-- Start --

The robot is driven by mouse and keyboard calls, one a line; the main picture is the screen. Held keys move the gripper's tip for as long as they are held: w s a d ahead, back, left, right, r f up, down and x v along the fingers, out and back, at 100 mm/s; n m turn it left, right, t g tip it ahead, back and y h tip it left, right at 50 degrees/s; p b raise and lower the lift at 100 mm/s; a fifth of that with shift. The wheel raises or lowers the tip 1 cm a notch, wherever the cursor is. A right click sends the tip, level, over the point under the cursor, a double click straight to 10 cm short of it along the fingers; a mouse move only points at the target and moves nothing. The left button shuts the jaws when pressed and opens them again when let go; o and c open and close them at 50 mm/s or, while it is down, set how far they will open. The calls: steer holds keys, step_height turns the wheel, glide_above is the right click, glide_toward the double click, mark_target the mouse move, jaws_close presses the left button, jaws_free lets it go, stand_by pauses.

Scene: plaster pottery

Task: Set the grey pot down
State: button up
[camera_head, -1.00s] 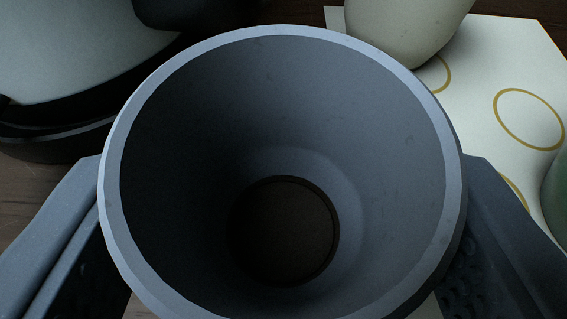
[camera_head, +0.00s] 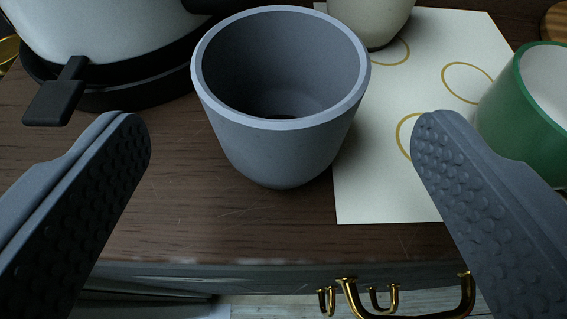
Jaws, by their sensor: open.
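The grey pot (camera_head: 280,150) stands upright on the dark wooden top (camera_head: 225,225), at the left edge of a white sheet with yellow rings (camera_head: 390,195). I cannot tell whether its base overlaps the sheet. It is open at the top and looks empty. My gripper (camera_head: 281,135) is open, with one finger at the left and one at the right. The fingers are well apart from the pot, which stands beyond them and between them in the picture.
A pale rounded vessel on a black base with a black lever (camera_head: 58,92) stands at the back left. A cream pot (camera_head: 370,18) is behind, on the sheet. A green pot (camera_head: 515,115) is at the right. Gold hooks (camera_head: 350,295) show below the front edge.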

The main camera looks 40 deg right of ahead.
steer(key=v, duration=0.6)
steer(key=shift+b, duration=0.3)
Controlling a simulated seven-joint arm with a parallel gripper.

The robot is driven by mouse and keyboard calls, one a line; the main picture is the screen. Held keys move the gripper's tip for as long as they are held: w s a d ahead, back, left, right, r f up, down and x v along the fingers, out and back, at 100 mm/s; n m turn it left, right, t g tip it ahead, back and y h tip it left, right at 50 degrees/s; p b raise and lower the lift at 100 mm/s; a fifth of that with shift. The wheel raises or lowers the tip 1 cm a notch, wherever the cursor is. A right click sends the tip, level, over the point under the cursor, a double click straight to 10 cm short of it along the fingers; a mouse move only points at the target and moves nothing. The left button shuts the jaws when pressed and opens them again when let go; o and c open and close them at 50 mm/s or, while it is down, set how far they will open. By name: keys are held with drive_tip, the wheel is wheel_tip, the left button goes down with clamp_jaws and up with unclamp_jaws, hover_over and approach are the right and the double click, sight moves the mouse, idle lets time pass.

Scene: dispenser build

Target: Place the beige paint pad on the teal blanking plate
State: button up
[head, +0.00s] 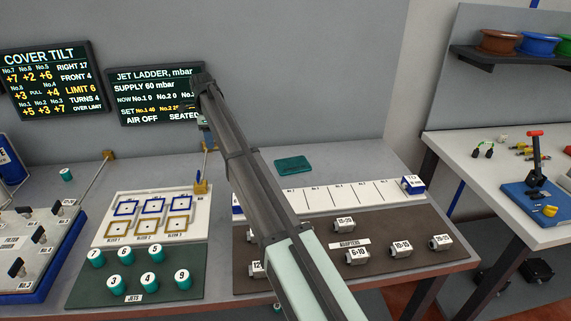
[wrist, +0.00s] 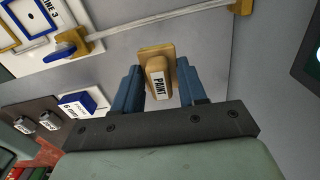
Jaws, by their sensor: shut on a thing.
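The beige paint pad (wrist: 155,66), a block with a wider base and a "PAINT" label, is between the blue fingers of my gripper (wrist: 158,70) in the wrist view. My gripper is shut on it. In the head view my arm hides the pad and most of the gripper, near the back of the bench by the wall screens. The teal blanking plate (head: 293,165) lies flat on the bench at the back, right of my arm and apart from the gripper. I do not see the plate in the wrist view.
A white strip (head: 330,197) with numbered sections and a brown adapter mat (head: 300,227) lie in front of the plate. A white board with blue and tan frames (head: 150,218) and a green mat of teal jets (head: 190,256) are at left. Bench around the plate is clear.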

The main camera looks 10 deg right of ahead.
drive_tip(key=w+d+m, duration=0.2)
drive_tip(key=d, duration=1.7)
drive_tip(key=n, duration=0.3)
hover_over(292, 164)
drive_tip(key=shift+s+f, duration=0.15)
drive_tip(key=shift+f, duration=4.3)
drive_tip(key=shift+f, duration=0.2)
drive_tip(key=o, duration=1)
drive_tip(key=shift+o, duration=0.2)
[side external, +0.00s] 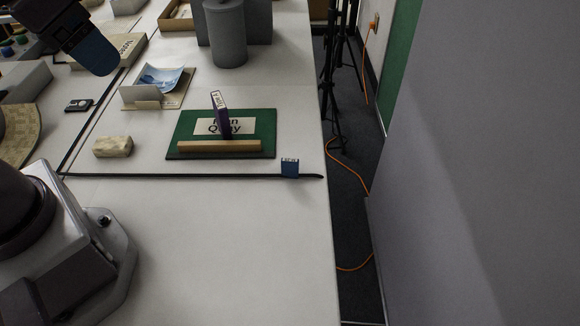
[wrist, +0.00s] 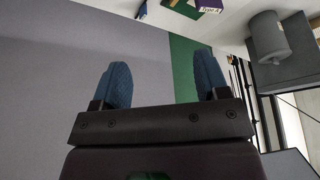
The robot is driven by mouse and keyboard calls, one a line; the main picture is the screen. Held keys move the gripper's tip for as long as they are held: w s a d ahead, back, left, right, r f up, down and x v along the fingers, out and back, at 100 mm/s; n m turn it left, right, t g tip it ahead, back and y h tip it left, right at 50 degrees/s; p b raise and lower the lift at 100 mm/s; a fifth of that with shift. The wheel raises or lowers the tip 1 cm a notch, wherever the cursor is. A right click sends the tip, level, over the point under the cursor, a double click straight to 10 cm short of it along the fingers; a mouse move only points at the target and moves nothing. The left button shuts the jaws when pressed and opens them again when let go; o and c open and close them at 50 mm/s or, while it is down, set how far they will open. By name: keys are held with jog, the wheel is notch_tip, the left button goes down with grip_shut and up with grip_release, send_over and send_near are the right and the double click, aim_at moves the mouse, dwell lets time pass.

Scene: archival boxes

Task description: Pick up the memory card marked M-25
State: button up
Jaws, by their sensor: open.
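A small blue card (side external: 290,168) with a pale label strip along its top stands near the right table edge, beside the black line, in the side view. Its marking is too small to read, so I cannot tell if it is M-25. A small blue thing at the top of the wrist view (wrist: 141,10) may be the same card. My gripper (side external: 98,56) is high at the upper left of the side view, far from the card. In the wrist view its two blue fingers (wrist: 162,82) are spread apart with nothing between them.
A green board (side external: 191,127) with a wooden strip holds a leaning purple box (side external: 222,122). A beige stone-like block (side external: 113,146), a small black device (side external: 78,105), a photo stand (side external: 160,88) and a grey cylinder (side external: 226,35) stand around. The front table is clear.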

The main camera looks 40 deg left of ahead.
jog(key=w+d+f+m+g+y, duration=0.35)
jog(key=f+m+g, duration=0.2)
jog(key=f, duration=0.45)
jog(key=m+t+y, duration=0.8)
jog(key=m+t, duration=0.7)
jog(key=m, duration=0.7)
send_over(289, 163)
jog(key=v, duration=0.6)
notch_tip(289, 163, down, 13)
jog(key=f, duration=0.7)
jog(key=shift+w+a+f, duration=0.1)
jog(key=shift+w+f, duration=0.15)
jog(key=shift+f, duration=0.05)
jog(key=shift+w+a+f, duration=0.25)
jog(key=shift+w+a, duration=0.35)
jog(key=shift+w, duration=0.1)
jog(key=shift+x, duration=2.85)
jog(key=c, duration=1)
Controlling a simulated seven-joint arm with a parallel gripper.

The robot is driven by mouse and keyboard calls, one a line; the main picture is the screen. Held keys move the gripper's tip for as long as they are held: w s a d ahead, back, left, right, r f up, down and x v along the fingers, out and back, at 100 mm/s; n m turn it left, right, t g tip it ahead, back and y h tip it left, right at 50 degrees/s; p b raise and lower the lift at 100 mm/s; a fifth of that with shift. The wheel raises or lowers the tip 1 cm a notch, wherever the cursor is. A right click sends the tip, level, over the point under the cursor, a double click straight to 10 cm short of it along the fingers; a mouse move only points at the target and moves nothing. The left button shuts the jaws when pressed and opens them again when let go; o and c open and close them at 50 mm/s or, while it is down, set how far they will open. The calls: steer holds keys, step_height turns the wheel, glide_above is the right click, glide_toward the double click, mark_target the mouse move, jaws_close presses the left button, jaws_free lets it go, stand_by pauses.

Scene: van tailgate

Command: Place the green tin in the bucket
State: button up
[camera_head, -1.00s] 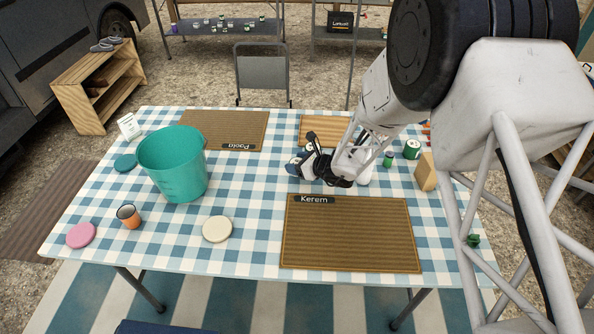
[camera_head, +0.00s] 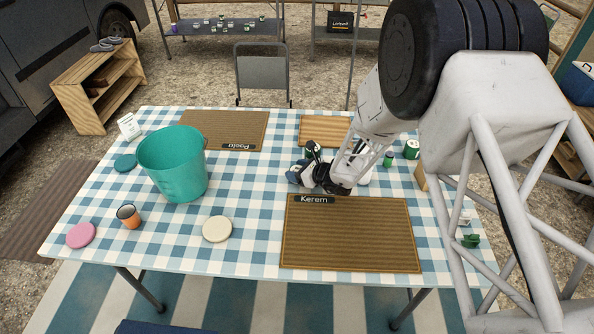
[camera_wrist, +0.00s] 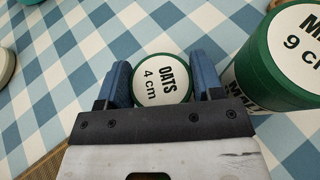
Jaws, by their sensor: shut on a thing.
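My gripper (camera_wrist: 163,84) is shut on a short green tin (camera_wrist: 162,80) in the wrist view. The tin's white lid reads "OATS 4 cm" and its rim is green. In the head view my gripper (camera_head: 302,174) is low over the table, behind the Kerem mat, and mostly hides the tin. I cannot tell whether the tin touches the cloth. A bigger green tin (camera_wrist: 277,68), its lid marked "9 cm", stands just right of the gripper in the wrist view. The teal bucket (camera_head: 172,170) stands upright on the left of the table.
Small green tins (camera_head: 388,159) and (camera_head: 411,149) stand right of my arm. The Kerem mat (camera_head: 350,238) lies in front. The cloth between gripper and bucket is clear.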

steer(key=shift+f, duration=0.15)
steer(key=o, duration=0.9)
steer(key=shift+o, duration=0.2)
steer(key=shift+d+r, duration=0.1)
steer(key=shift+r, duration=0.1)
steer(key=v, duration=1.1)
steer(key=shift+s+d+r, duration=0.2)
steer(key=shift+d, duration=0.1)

-- End --

_EXERCISE AIM_: Report how many lines in the data include the word "Scene", and give nothing but the count.

_EXERCISE OUTPUT_: 4